Ballon ovale pour Noël

« On ne joue pas pour humilier l’adversaire, mais pour nous mesurer les uns aux autres »

Chez les plus jeunes, le rugby tend progressivement à remplacer le football, un sport où se multiplient les affaires de dopage, otage des grands sponsors et véritable passerelle entre le monde du sport et celui des peoples. Désormais, l’Italie est envahie par la passion du rugby : les matchs du tournoi des Six Nations se jouent toujours à guichets fermés, les enfants reçoivent même des ballons de rugby à Noël. 

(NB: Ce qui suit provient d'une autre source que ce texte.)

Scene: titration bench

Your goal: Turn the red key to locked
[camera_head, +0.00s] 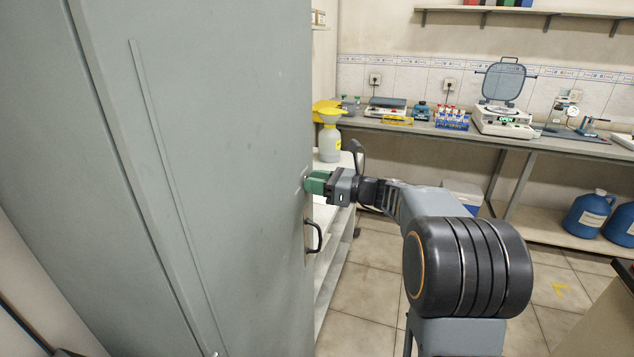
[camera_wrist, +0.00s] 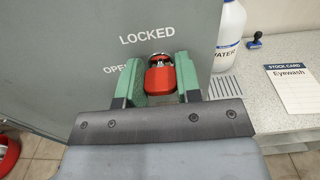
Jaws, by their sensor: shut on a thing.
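The red key (camera_wrist: 160,80) sits in a round metal lock (camera_wrist: 159,60) on the grey cabinet door (camera_wrist: 90,45), seen in the wrist view. My gripper (camera_wrist: 161,85) is shut on the red key, with one green finger on each side of it. The word LOCKED is printed on the door above the key, and a partly covered word beginning OPE is to its left. In the head view my gripper (camera_head: 312,183) is at the door's right edge, above a dark handle (camera_head: 314,236). The key is hidden there.
A light counter (camera_wrist: 262,105) stands right of the door with a white bottle (camera_wrist: 231,25) and an Eyewash stock card (camera_wrist: 293,88). A yellow-topped bottle (camera_head: 329,140) stands beyond the door. A bench (camera_head: 470,135) with instruments runs along the back. Tiled floor is clear between.

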Francesco Ardizzoni, 18 ans, vit à Pieve di Cento, une petite ville près de Bologne. Ici, on a le rugby dans les veines, on y joue dès l’école primaire. Francesco est capitaine de l’Altran Italia Cus Bologna, l’équipe des moins de 19 ans de Centre universitaire sportif. « Ce sport, plus que tout autre, donne sa vraie signification au terme "esprit d’équipe" : on ne joue pas seulement pour déplacer la balle, mais surtout pour prêter main forte à un coéquipier en difficulté. On ne joue pas pour humilier l’adversaire, mais pour nous mesurer les uns aux autres », explique Francesco. Sur le terrain, les starlettes n’ont pas leur place. « En jouant au rugby, j’ai appris à être loyal envers mon adversaire », confirme Federico Soavi, 17 ans, qui joue arrière dans la même équipe. Lui aussi est tombé dedans quand il était petit : c’est son père qui lui a transmis sa passion.

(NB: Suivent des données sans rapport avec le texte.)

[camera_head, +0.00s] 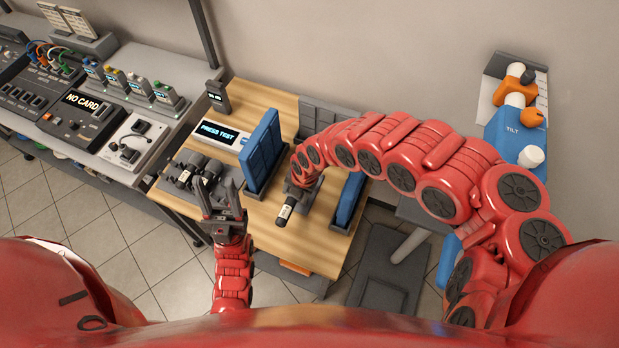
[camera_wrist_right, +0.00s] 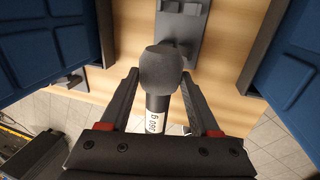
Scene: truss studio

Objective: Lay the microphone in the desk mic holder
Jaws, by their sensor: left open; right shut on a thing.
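The microphone (camera_head: 285,211) is dark with a white label and shows below my right gripper (camera_head: 299,184) over the wooden desk. In the right wrist view, its rounded dark grey head (camera_wrist_right: 160,68) sits between the fingers of my right gripper (camera_wrist_right: 162,92), which is shut on it. The grey base plate (camera_wrist_right: 185,42) with raised blocks behind the head looks like the desk mic holder. The microphone appears apart from it, but the gap is hard to judge. My left gripper (camera_head: 222,203) is open and empty, near the desk's left front edge.
Blue padded panels (camera_head: 263,150) stand on both sides of my right gripper. A "PRESS TEST" display (camera_head: 217,132) and dark grey equipment (camera_head: 192,170) occupy the desk's left part. Bare wood shows between the equipment and the panels. A blue TILT stand (camera_head: 512,130) is at right.

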Transpiration, fatigue, sacrifice, mais aussi fairplay, honnêteté, solidarité : le rugby rassemble tout ça et plus encore... La fameuse « troisième mi-temps », inconnue des autres sports, où les joueurs des deux équipes se rassemblent pour faire la fête. « Sur le terrain, nous sommes des ours pendant 80 minutes, mais dès le coup de sifflet final, nous redevenons tous amis », raconte Francesco. « Le déjeuner du dimanche, véritable institution en Italie, nous le passons avec nos coéquipiers plutôt qu’avec notre famille », ajoute Federico.

Sacrosaint sponsor

(Rita [Allstar maniac]/flickr)Dès lors, on peut se demander pourquoi le rugby reste si marginal en Italie. L’indifférence des médias est généralement pointée du doigt ; la télévision ne parle presque que de foot, le rugby étant relégué aux chaînes payantes. L’absence des grands sponsors (l’équipe de Trévise sponsorisée par Benetton reste l’exception) oblige le ballon ovale à rester dans l’ombre de son cousin rond. Même l’équipe des moins de 19 ans du Cus Bologna n’existerait pas sans le soutien d’Altran Italia, une entreprise du secteur énergétique.

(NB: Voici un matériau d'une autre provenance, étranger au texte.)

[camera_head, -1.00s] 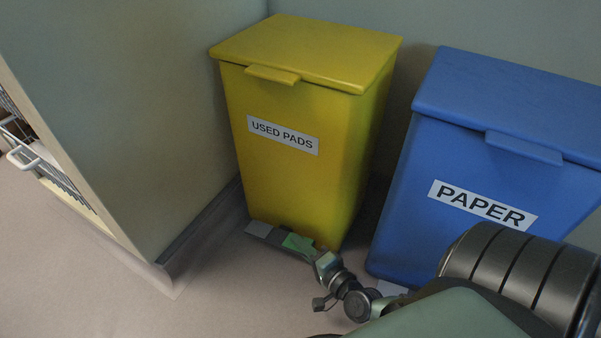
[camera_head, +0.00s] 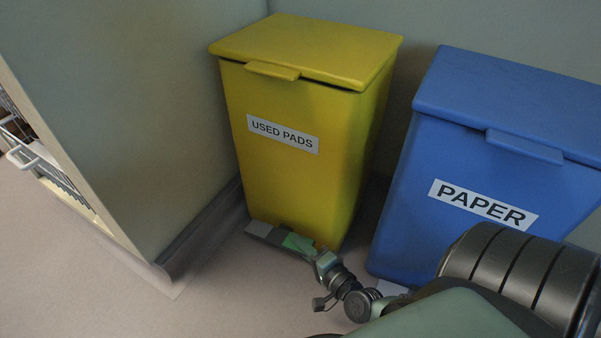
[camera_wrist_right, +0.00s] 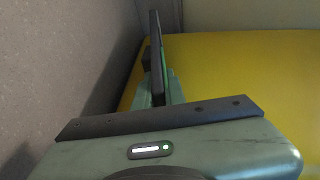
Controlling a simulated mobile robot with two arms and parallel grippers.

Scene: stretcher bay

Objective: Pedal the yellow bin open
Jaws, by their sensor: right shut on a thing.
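The yellow bin (camera_head: 285,185), labelled USED PADS, stands in the corner. Its lid (camera_head: 310,48) is slightly raised, with a narrow dark gap under its front edge. A grey pedal (camera_head: 258,229) shows at the bin's foot. My right gripper (camera_head: 283,238) is low at the pedal, its dark fingers shut, apparently on the pedal; the exact contact is hidden. A bright green strip shows beside the fingers. In the right wrist view the fingers (camera_wrist_right: 157,60) are together, in front of the yellow bin (camera_wrist_right: 240,75). My left gripper is not in view.
A blue bin (camera_head: 500,180) labelled PAPER stands close on the right, behind my right arm. A wall panel (camera_head: 150,130) borders the yellow bin on the left, with a wire basket (camera_head: 40,160) beyond it. The floor (camera_head: 70,270) at front left is clear.

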Les jeunes joueurs de l’Altran Italia Cus Bologna s’entrainent quatre fois par semaine, après les cours. Ils jouent presque tous les dimanches, à 12 h 30, qu’il neige ou qu’il vente. « Le contact et le placage sont deux éléments essentiels », estime leur entraineur Alessandro Marino qui exerce sa passion depuis plus de 20 ans. « Le mélange des corps est nécessaire pour transpercer le mur adverse. Il faut développer une synergie pour survivre, pour occuper l’espace, mais le combat est toujours loyal. Peut-être que cela explique pourquoi, dans une société où le progrès social passe par les coups bas, le rugby est un sport presque intemporel. »

Qu’est-ce qui différencient les jeunes rugbymen des autres ? « Une grande forme physique, associée à l’intelligence et au contrôle total de l’agressivité. Dans le rugby, le corps tout entier devient l’instrument d’un esprit vif », continue l’entraineur. « À cela s’ajoute de la dignité et une grande attention envers l’autre. » Le rugby permet donc d’enseigner la discipline et le respect : les assistants sociaux considèrent d’ailleurs ce sport comme une bonne thérapie pour canaliser l’agressivité des jeunes délinquants. Ces qualités – respect et dignité – se retrouvent également chez les supporters, qui n’ont jamais fait parler d’eux pour leur violence. Contrairement au football.